### Task requirements
Quote word for word from the line holding "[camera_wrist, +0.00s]" to the last line below, including both, and omit any pictures.

* Start *

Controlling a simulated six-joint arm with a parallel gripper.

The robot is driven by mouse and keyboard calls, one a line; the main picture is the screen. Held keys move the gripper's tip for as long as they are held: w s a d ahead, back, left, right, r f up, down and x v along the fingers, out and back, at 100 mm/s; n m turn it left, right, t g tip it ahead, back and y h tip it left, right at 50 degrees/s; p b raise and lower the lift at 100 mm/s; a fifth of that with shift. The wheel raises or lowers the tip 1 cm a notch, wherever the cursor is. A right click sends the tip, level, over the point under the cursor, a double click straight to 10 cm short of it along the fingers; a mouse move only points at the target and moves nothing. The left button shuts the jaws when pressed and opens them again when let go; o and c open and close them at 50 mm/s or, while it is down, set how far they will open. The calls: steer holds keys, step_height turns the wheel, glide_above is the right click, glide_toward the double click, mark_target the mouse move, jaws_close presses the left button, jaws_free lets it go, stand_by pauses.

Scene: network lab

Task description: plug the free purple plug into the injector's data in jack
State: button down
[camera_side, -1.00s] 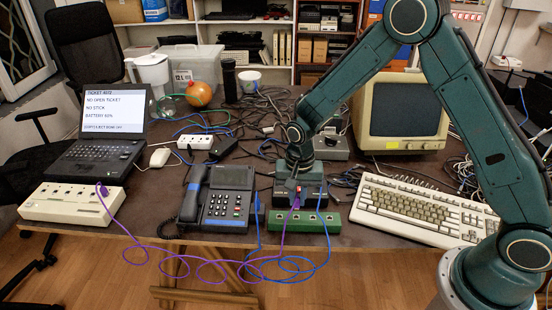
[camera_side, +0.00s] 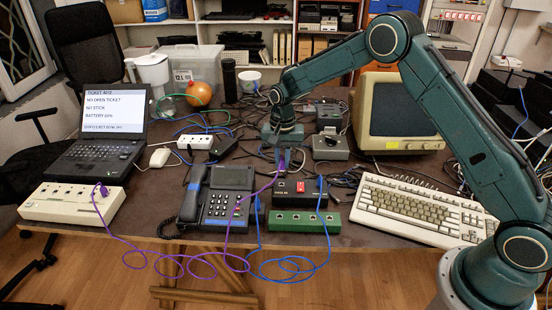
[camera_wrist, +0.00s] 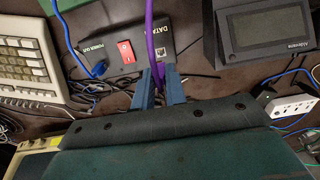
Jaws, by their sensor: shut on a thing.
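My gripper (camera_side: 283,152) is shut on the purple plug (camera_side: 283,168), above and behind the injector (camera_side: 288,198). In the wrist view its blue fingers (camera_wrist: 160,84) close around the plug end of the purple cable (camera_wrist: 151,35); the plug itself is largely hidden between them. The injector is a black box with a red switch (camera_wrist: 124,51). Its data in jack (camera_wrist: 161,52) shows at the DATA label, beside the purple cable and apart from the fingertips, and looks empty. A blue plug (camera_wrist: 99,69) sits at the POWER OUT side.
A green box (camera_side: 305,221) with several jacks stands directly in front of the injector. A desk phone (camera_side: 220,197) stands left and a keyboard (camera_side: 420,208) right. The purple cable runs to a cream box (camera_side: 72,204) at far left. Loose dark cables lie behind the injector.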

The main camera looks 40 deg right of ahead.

* End *

### The solution
[camera_wrist, +0.00s] 
Jaws, by their sensor: shut on a thing.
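My gripper (camera_side: 283,152) is shut on the purple plug (camera_side: 283,168), above and behind the injector (camera_side: 288,198). In the wrist view its blue fingers (camera_wrist: 160,84) close around the plug end of the purple cable (camera_wrist: 151,35); the plug itself is largely hidden between them. The injector is a black box with a red switch (camera_wrist: 124,51). Its data in jack (camera_wrist: 161,52) shows at the DATA label, beside the purple cable and apart from the fingertips, and looks empty. A blue plug (camera_wrist: 99,69) sits at the POWER OUT side.
A green box (camera_side: 305,221) with several jacks stands directly in front of the injector. A desk phone (camera_side: 220,197) stands left and a keyboard (camera_side: 420,208) right. The purple cable runs to a cream box (camera_side: 72,204) at far left. Loose dark cables lie behind the injector.

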The main camera looks 40 deg right of ahead.

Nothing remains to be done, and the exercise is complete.